A bien des moments de l’histoire le Juif est perçu comme un homme au féminin ou, tout au moins, comme la marque du féminin agissant sur le monde. La féminisation du Juif suggère que la virilité lui fait défaut, non seulement dans son caractère mais également dans son corps. Dès les époques médiévales, toute une littérature affirme que le Juif saigne chaque mois, par le nez ou l’anus de préférence. Et n’oublions pas le Juif hémorroïdaire… Les Juifs ont des menstruations car ils payent pour le sang du Christ, et les meurtres rituels leur permettent de régénérer le sang ainsi perdu.

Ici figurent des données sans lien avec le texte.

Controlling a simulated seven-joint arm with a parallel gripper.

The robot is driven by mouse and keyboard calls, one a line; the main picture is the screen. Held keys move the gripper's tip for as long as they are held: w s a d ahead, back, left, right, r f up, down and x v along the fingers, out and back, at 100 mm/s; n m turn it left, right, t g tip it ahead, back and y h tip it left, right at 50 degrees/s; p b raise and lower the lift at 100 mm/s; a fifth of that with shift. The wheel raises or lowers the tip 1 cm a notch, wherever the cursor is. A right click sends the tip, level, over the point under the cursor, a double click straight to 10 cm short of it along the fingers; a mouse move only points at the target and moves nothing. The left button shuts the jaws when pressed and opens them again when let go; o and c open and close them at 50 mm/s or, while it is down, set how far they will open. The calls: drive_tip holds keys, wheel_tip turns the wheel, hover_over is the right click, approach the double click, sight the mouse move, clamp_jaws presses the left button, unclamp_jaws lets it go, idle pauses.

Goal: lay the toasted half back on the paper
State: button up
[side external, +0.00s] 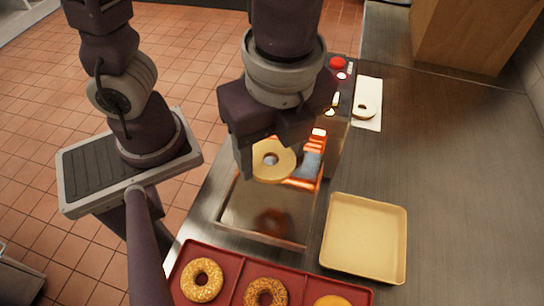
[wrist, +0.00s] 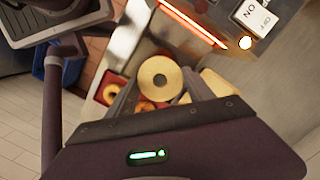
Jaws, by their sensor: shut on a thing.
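A toasted bagel half (side external: 272,162), a pale golden ring, is held by my gripper (side external: 270,150) in front of the toaster's glowing mouth. In the wrist view the half (wrist: 160,78) sits between my two fingers (wrist: 163,88), cut face toward the camera. The white paper (side external: 368,118) lies on the counter at the back, right of the toaster. The fingertips are partly hidden in the side view.
A red divided tray (side external: 225,260) with several bagels stands at the front. An empty beige tray (side external: 397,240) lies right of the toaster. The steel counter is clear at the right. A cardboard-brown box (side external: 470,35) stands at the back right.

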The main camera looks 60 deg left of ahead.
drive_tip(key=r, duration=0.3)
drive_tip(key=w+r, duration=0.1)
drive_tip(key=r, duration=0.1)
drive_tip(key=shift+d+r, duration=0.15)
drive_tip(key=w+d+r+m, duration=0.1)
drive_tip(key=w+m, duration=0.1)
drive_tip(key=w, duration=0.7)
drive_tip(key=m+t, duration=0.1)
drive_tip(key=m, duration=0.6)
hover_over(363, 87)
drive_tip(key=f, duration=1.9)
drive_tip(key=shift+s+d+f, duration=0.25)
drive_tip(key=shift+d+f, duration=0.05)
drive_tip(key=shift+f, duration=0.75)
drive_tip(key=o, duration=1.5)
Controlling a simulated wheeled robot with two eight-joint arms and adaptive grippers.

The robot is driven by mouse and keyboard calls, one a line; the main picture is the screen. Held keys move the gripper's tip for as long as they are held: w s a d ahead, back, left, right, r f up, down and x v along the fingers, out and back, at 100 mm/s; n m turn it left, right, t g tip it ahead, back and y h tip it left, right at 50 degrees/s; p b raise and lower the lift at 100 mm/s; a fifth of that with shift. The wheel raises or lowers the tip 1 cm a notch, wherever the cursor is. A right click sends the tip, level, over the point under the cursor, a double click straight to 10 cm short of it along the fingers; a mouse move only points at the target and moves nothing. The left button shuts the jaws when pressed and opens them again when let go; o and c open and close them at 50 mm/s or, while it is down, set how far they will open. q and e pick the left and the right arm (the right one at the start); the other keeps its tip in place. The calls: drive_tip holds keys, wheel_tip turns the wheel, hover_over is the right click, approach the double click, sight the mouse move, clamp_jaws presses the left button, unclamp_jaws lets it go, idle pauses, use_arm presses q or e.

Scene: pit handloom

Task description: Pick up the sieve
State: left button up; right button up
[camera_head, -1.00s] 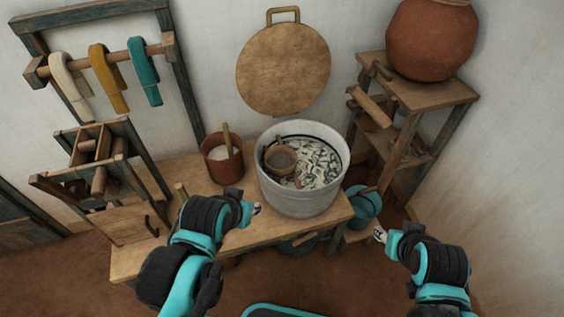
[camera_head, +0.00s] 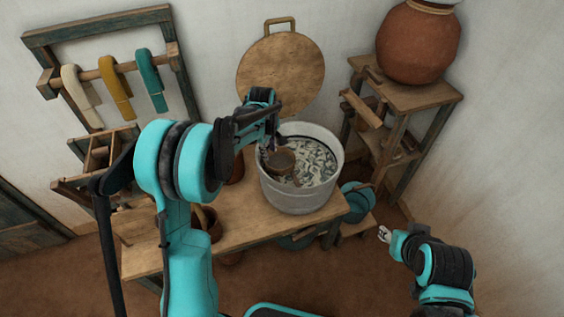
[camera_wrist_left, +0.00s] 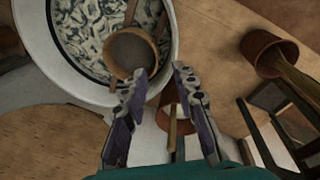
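The sieve (camera_head: 281,161), a small round brown-rimmed bowl with a grey mesh, rests in the large grey tub (camera_head: 298,203) among pale, dark-patterned contents. In the left wrist view the sieve (camera_wrist_left: 131,50) lies just ahead of the left fingertip. My left gripper (camera_wrist_left: 160,71) is open and empty, with its fingers apart at the tub's rim. In the head view the left gripper (camera_head: 267,143) is over the tub's left side, partly hidden by its own wrist. My right gripper (camera_head: 384,234) is away from the tub at lower right, too small to tell its opening.
The tub stands on a wooden table (camera_head: 245,226). A reddish pot (camera_head: 236,170) stands left of it, mostly hidden by my left arm. A round board (camera_head: 281,75) hangs behind. A shelf with a large clay jar (camera_head: 416,45) stands right. A teal bucket (camera_head: 357,203) is below.

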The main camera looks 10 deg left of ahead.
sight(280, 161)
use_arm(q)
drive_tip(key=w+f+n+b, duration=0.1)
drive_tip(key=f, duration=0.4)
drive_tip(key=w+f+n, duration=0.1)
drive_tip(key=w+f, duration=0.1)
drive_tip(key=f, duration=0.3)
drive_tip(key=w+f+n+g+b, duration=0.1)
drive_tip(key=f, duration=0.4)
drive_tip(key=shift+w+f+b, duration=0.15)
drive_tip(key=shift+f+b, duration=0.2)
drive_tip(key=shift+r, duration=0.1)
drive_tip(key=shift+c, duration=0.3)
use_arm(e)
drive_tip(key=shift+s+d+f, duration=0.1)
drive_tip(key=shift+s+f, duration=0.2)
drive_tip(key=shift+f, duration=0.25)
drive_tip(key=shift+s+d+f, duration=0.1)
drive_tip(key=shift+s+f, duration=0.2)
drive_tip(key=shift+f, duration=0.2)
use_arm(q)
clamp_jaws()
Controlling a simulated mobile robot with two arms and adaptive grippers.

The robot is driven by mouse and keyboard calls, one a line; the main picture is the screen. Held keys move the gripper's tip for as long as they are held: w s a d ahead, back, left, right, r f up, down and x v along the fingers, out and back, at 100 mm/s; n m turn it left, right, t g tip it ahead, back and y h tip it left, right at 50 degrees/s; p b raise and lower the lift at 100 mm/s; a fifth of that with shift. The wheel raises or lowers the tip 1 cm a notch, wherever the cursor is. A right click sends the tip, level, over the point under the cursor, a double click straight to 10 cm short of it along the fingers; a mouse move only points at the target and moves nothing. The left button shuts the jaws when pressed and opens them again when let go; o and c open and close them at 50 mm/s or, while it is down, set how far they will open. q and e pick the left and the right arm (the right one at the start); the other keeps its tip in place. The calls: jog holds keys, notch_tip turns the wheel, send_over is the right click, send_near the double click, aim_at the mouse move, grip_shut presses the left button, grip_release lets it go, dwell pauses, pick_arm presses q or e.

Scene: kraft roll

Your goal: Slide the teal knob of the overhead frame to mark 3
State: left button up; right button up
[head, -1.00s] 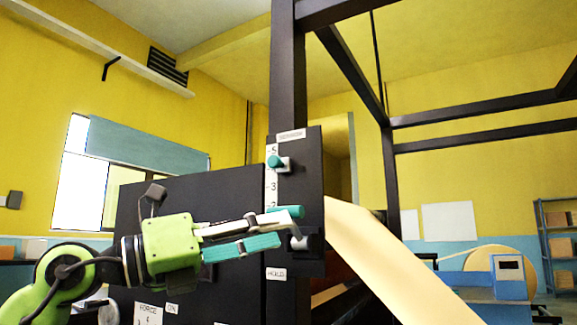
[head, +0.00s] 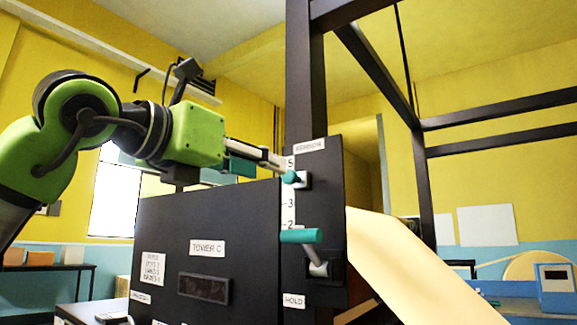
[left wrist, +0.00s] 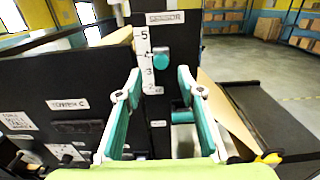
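The teal knob (head: 290,177) sits on a black upright panel beside a white numbered scale (head: 290,205). In the left wrist view the knob (left wrist: 161,58) is close to mark 4, above mark 3. My left gripper (head: 264,164) reaches in from the left at about the knob's height, partly hiding the scale in the head view. In the left wrist view its fingers (left wrist: 160,78) are spread, one to each side of the knob's line, with the knob beyond the tips. I see no grip on it. My right gripper is not in view.
A lever with a teal handle (head: 301,236) sticks out below the knob, close by. A black cabinet labelled TOWER C (head: 208,247) stands left of the panel. A sheet of kraft paper (head: 405,265) slopes down at the right. Black frame beams cross overhead.

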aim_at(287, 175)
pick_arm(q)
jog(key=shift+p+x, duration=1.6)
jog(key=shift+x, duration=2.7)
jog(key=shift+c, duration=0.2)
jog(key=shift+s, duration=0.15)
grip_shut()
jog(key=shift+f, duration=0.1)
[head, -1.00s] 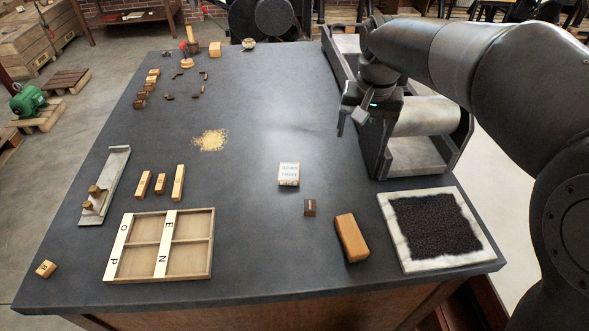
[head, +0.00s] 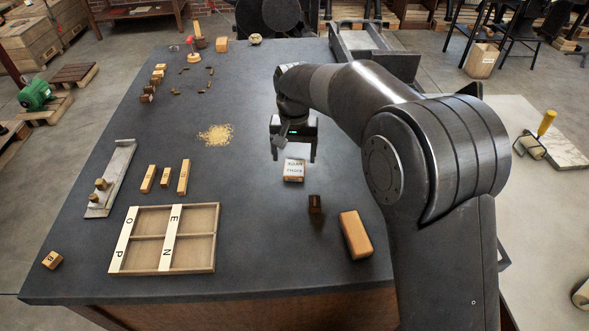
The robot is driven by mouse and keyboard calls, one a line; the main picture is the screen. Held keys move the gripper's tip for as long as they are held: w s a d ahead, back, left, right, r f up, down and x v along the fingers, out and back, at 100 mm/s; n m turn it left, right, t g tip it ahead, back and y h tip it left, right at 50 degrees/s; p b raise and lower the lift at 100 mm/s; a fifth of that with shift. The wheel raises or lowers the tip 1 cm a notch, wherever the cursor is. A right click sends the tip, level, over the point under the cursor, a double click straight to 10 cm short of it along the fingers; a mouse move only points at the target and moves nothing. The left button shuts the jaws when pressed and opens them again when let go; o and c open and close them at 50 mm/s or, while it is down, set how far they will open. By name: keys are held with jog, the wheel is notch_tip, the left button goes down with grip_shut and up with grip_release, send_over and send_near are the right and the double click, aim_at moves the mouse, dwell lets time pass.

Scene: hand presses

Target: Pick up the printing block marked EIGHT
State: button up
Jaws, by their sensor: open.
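A small wooden block (head: 52,260) lies at the table's front left corner. It bears a dark mark that could be an 8, too small to read surely. My gripper (head: 294,154) is open and empty, pointing down over the middle of the table, far to the right of and behind that block. It is just behind a small lettered box (head: 293,175); its height above the table is hard to tell.
A divided wooden tray (head: 190,207) with letter strips lies right of the block. Several wooden pieces (head: 166,177) and a metal holder (head: 118,165) lie behind it. A dark cube (head: 315,204) and an orange-brown block (head: 356,235) lie right of centre. The left edge is close to the small block.

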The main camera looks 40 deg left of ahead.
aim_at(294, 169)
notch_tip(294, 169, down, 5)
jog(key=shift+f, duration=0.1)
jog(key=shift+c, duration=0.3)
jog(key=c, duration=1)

Au début du XXe siècle se structure une « science » de la race juive qui recycle l’antisémitisme médiéval. Le nazisme y puisera. Le Juif est censé partager avec la femme de nombreuses caractéristiques : hystérie, instabilité, manipulation, goût pour l’argent, etc. Otto Weininger propage ces théories (qui séduiront Hitler) dans un livre intitulé « Sexe et caractère » (Geschlecht und Charakter). Selon lui, le Juif serait l’incarnation de l’ambiguïté, de la dualité centrale, la faille à combler, le gouffre qui nous menace. Le Juif empêche le monde d’être Un, ce monde Un que promeuvent le christianisme et l’identité aryenne. Bref, pour Otto Weininger le Juif, il s’agit d’extirper de soi-même la femme et le Juif afin de retrouver l’unité et se purifier, le Juif étant lascif et porté à la luxure, contrairement à l’Aryen. Cette association opérée par l’antisémite entre le Juif et la luxure remonte à l’Antiquité (voir Tacite). Fin XIXe – début XXe, elle sera démontrée « scientifiquement ». C’est également à cette époque que les ouvrages et les discours diffamatoires misogynes se multiplient, au moment où l’émancipation de la femme s’affirme. Les hommes connaissent-ils alors une crise de virilité, une angoisse identitaire qui ne serait pas étrangère à la montée du nazisme et du fascisme ?
Delphine Horvilleur : « Et si le préjugé antisémite qui fait de l’homme juif un être en manque de virilité recelait une part de vérité ? » En effet, dans le Talmud, de nombreuses légendes rabbiniques montrent deux types de masculinité s’affronter : le monde des rabbins et le monde romain, comme un affrontement genré. Voir dans le Talmud la confrontation Rish Lakish / Rabbi Yoh’anan et l’analyse qu’en fait Daniel Boyarin dans « Unheroic Conduct, the Rise of Heterosexuality and the Invention of the Jewish Man » qui voit dans cette manière d’être homme une construction rabbinique face à Rome : Les rabbins se seraient appropriés l’image qu’avait Rome du Juif, soit une impuissance physique et politique, pour la revendiquer comme une force et présenter l’archétype romain comme un anti-modèle à partir duquel fortifier l’identité juive et reconstruire sa dignité.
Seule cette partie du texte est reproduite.